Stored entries
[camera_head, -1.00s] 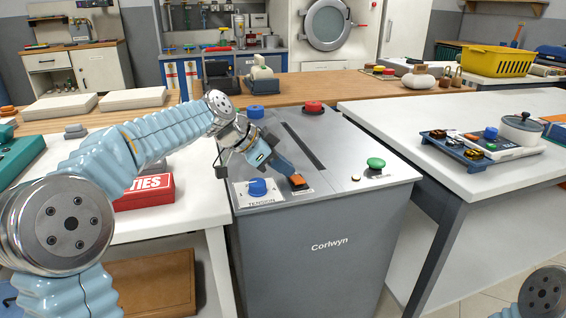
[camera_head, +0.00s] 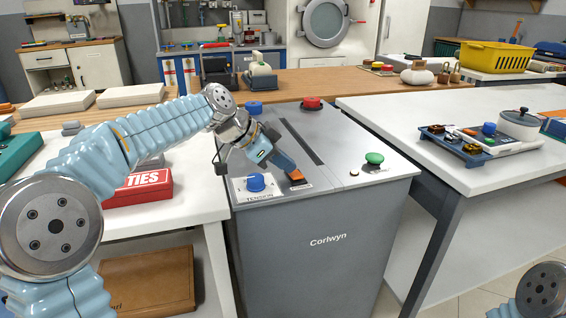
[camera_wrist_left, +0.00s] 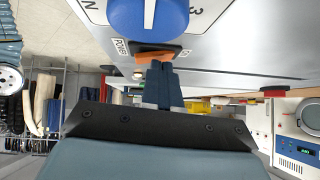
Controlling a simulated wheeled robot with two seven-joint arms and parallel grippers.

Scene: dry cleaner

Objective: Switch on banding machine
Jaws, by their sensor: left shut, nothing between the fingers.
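The grey banding machine (camera_head: 318,240), marked Corlwyn, stands in the middle of the head view. On its top are a blue tension knob (camera_head: 256,183), an orange power rocker switch (camera_head: 296,175), a green button (camera_head: 374,158), a red button (camera_head: 311,103) and another blue knob (camera_head: 255,108). My left gripper (camera_head: 290,169) is shut and empty, its fingertips at the orange switch. In the left wrist view the fingers (camera_wrist_left: 160,72) meet the orange switch (camera_wrist_left: 155,57), partly hiding it; whether they press it I cannot tell. My right gripper is out of view.
A red box marked TIES (camera_head: 140,188) lies on the white table left of the machine. A white table (camera_head: 450,110) stands close on the right, with a tray of small parts (camera_head: 465,142) and a lidded pot (camera_head: 519,125). A wooden counter runs behind.

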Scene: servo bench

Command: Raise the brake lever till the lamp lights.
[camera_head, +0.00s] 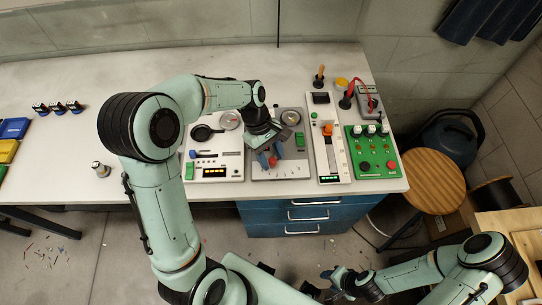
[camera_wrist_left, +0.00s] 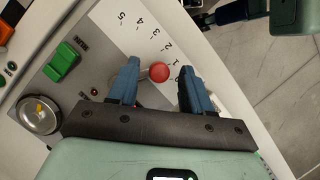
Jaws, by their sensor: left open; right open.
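The brake lever's round red knob (camera_wrist_left: 159,72) stands beside the low end of a printed 0-to-5 scale on the grey middle panel (camera_head: 293,172). In the head view the knob (camera_head: 272,162) is partly hidden by my left gripper (camera_head: 269,157). In the left wrist view the gripper (camera_wrist_left: 159,68) is open, with one blue finger on each side of the knob and gaps visible. A small dark red spot (camera_wrist_left: 95,92), possibly the lamp, sits near a green switch (camera_wrist_left: 62,62); it looks unlit. My right gripper (camera_head: 337,276) is open and empty, low in front of the bench.
A panel with a black handle (camera_head: 202,132) lies left of the grey panel. A slider panel with an orange knob (camera_head: 328,129) and a green button box (camera_head: 373,155) lie right. A round metal dial (camera_wrist_left: 40,115) is near the switch. A wooden stool (camera_head: 436,181) stands right.

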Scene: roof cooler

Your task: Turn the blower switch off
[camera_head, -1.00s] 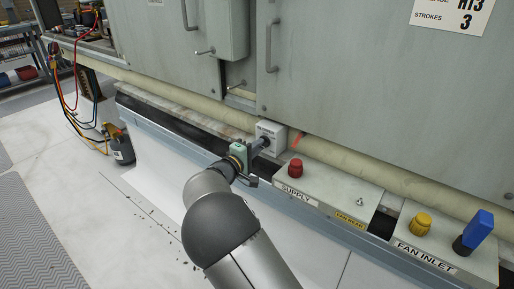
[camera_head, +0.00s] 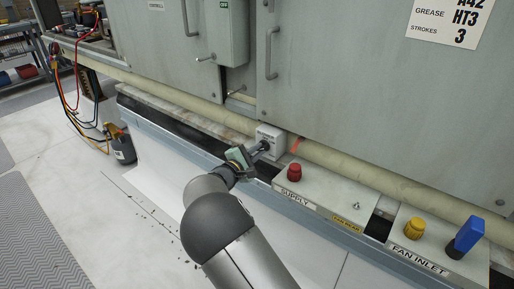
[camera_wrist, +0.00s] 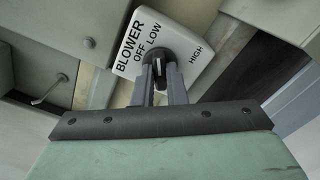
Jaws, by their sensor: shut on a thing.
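The blower switch is a black round knob (camera_wrist: 160,58) on a small white box (camera_head: 270,138) fixed under the panel doors. In the wrist view the box's face (camera_wrist: 185,28) reads BLOWER, with OFF, LOW and HIGH around the knob. My gripper (camera_wrist: 160,84) has its two grey fingers closed on the knob's front part. In the head view my gripper (camera_head: 257,150) reaches the box from the front left, its green body tilted. The fingers hide part of the knob, and I cannot tell which label it points to.
A red knob (camera_head: 294,172) stands on the SUPPLY box (camera_head: 340,190) just right of my gripper. A yellow knob (camera_head: 414,228) and a blue lever (camera_head: 468,234) are farther right. A beige pipe (camera_head: 345,160) runs behind.

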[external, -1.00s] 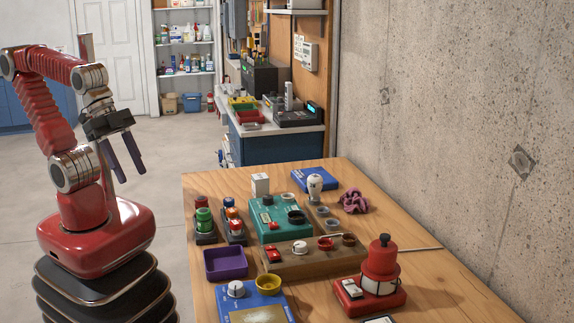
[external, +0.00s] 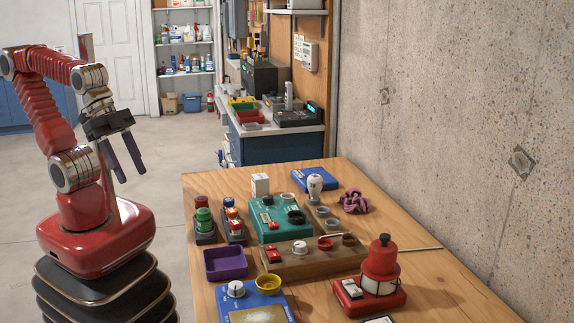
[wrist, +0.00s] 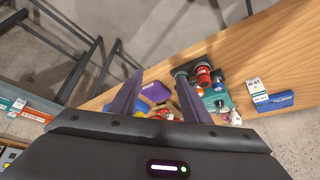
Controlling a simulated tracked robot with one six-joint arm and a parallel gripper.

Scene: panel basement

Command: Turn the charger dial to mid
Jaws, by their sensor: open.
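A blue box (external: 262,312) with a white dial (external: 236,289) on top stands at the near left of the wooden table in the external view; it looks like the charger. The dial has a pointer mark, but its setting is too small to read. A yellow round cup (external: 267,283) is beside the dial. My gripper (external: 132,176) is open and empty, raised left of the table and well apart from the dial. In the wrist view, my gripper (wrist: 160,74) has its fingers spread above the table edge, and the dial cannot be made out there.
A purple tray (external: 226,264) is just behind the blue box. Behind it are a wooden block (external: 285,265) with knobs, a green box (external: 270,228) and battery holders (external: 205,238). A red lamp (external: 380,262) stands at right. The concrete wall bounds the table's right side.

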EXERCISE DESCRIPTION:
Write the listing out a second time exactly, dropping all images.

THE COMPLETED TASK:
[camera_head, -1.00s] 
[camera_head, +0.00s] 
[camera_wrist_left, +0.00s] 
Controlling a simulated wheeled robot with two seven-joint arms and parallel grippers.

Scene: dry cleaner

Objective: Switch on banding machine
Jaws, by their sensor: left shut, nothing between the fingers.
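The grey banding machine (camera_head: 318,240), marked Corlwyn, stands in the middle of the head view. On its top are a blue tension knob (camera_head: 256,183), an orange power rocker switch (camera_head: 296,175), a green button (camera_head: 374,158), a red button (camera_head: 311,103) and another blue knob (camera_head: 255,108). My left gripper (camera_head: 290,169) is shut and empty, its fingertips at the orange switch. In the left wrist view the fingers (camera_wrist_left: 160,72) meet the orange switch (camera_wrist_left: 155,57), partly hiding it; whether they press it I cannot tell. My right gripper is out of view.
A red box marked TIES (camera_head: 140,188) lies on the white table left of the machine. A white table (camera_head: 450,110) stands close on the right, with a tray of small parts (camera_head: 465,142) and a lidded pot (camera_head: 519,125). A wooden counter runs behind.

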Scene: servo bench

Command: Raise the brake lever till the lamp lights.
[camera_head, +0.00s] 
[camera_wrist_left, +0.00s] 
Jaws, by their sensor: left open; right open.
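The brake lever's round red knob (camera_wrist_left: 159,72) stands beside the low end of a printed 0-to-5 scale on the grey middle panel (camera_head: 293,172). In the head view the knob (camera_head: 272,162) is partly hidden by my left gripper (camera_head: 269,157). In the left wrist view the gripper (camera_wrist_left: 159,68) is open, with one blue finger on each side of the knob and gaps visible. A small dark red spot (camera_wrist_left: 95,92), possibly the lamp, sits near a green switch (camera_wrist_left: 62,62); it looks unlit. My right gripper (camera_head: 337,276) is open and empty, low in front of the bench.
A panel with a black handle (camera_head: 202,132) lies left of the grey panel. A slider panel with an orange knob (camera_head: 328,129) and a green button box (camera_head: 373,155) lie right. A round metal dial (camera_wrist_left: 40,115) is near the switch. A wooden stool (camera_head: 436,181) stands right.

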Scene: roof cooler

Your task: Turn the blower switch off
[camera_head, -1.00s] 
[camera_head, +0.00s] 
[camera_wrist, +0.00s] 
Jaws, by their sensor: shut on a thing.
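The blower switch is a black round knob (camera_wrist: 160,58) on a small white box (camera_head: 270,138) fixed under the panel doors. In the wrist view the box's face (camera_wrist: 185,28) reads BLOWER, with OFF, LOW and HIGH around the knob. My gripper (camera_wrist: 160,84) has its two grey fingers closed on the knob's front part. In the head view my gripper (camera_head: 257,150) reaches the box from the front left, its green body tilted. The fingers hide part of the knob, and I cannot tell which label it points to.
A red knob (camera_head: 294,172) stands on the SUPPLY box (camera_head: 340,190) just right of my gripper. A yellow knob (camera_head: 414,228) and a blue lever (camera_head: 468,234) are farther right. A beige pipe (camera_head: 345,160) runs behind.

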[external, -1.00s] 
[external, +0.00s] 
[wrist, +0.00s] 
Controlling a simulated tracked robot with one six-joint arm and a parallel gripper.

Scene: panel basement

Command: Turn the charger dial to mid
Jaws, by their sensor: open.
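A blue box (external: 262,312) with a white dial (external: 236,289) on top stands at the near left of the wooden table in the external view; it looks like the charger. The dial has a pointer mark, but its setting is too small to read. A yellow round cup (external: 267,283) is beside the dial. My gripper (external: 132,176) is open and empty, raised left of the table and well apart from the dial. In the wrist view, my gripper (wrist: 160,74) has its fingers spread above the table edge, and the dial cannot be made out there.
A purple tray (external: 226,264) is just behind the blue box. Behind it are a wooden block (external: 285,265) with knobs, a green box (external: 270,228) and battery holders (external: 205,238). A red lamp (external: 380,262) stands at right. The concrete wall bounds the table's right side.

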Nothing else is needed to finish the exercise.